* Material provided:
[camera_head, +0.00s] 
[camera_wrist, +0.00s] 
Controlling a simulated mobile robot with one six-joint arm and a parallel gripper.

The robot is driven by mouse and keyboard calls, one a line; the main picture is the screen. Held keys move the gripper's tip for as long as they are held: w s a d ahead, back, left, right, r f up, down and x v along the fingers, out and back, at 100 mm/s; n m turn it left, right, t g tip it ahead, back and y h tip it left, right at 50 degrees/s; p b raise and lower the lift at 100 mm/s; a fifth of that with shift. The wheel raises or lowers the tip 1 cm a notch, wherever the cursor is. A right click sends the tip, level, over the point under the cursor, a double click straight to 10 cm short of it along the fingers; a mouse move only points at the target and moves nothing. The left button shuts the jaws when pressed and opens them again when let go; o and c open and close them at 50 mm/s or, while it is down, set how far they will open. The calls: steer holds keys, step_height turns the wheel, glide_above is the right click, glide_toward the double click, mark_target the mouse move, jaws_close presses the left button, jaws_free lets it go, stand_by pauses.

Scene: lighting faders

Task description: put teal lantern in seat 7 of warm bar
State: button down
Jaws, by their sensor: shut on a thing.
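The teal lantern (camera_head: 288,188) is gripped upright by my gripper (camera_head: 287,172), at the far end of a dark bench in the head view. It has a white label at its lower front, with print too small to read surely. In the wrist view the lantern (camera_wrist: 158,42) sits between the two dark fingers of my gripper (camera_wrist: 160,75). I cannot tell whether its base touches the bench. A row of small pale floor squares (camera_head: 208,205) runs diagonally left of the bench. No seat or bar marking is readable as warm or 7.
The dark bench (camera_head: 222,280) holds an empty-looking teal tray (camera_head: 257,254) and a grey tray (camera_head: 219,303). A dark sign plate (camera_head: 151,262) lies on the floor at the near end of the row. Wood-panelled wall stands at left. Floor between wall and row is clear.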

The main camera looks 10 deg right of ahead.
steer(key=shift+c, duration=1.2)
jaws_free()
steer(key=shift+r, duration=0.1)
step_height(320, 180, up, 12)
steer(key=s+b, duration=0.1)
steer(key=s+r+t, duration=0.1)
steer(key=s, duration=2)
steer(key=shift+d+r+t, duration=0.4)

* What to work on:
Word for word, quote all of the data above.

* Result for this task:
[camera_head, +0.00s] 
[camera_wrist, +0.00s] 
Controlling a simulated mobile robot with one six-joint arm and a parallel gripper.

The robot is driven by mouse and keyboard calls, one a line; the main picture is the screen. Held keys move the gripper's tip for as long as they are held: w s a d ahead, back, left, right, r f up, down and x v along the fingers, out and back, at 100 mm/s; n m turn it left, right, t g tip it ahead, back and y h tip it left, right at 50 degrees/s; p b raise and lower the lift at 100 mm/s; a fifth of that with shift. The wheel raises or lowers the tip 1 cm a notch, wherever the cursor is. A right click sends the tip, level, over the point under the cursor, a double click straight to 10 cm short of it along the fingers; a mouse move only points at the target and moves nothing. The left button shuts the jaws when pressed and opens them again when let go; o and c open and close them at 50 mm/s or, while it is down, set how far they will open. The calls: steer holds keys, step_height turns the wheel, glide_above is the right click, glide_toward the double click, mark_target the mouse move, jaws_close presses the left button, jaws_free lets it go, stand_by pauses.

Scene: lighting faders

Task description: put teal lantern in seat 7 of warm bar
State: button down
Jaws, by their sensor: shut on a thing.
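The teal lantern (camera_head: 288,188) is gripped upright by my gripper (camera_head: 287,172), at the far end of a dark bench in the head view. It has a white label at its lower front, with print too small to read surely. In the wrist view the lantern (camera_wrist: 158,42) sits between the two dark fingers of my gripper (camera_wrist: 160,75). I cannot tell whether its base touches the bench. A row of small pale floor squares (camera_head: 208,205) runs diagonally left of the bench. No seat or bar marking is readable as warm or 7.
The dark bench (camera_head: 222,280) holds an empty-looking teal tray (camera_head: 257,254) and a grey tray (camera_head: 219,303). A dark sign plate (camera_head: 151,262) lies on the floor at the near end of the row. Wood-panelled wall stands at left. Floor between wall and row is clear.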

The main camera looks 10 deg right of ahead.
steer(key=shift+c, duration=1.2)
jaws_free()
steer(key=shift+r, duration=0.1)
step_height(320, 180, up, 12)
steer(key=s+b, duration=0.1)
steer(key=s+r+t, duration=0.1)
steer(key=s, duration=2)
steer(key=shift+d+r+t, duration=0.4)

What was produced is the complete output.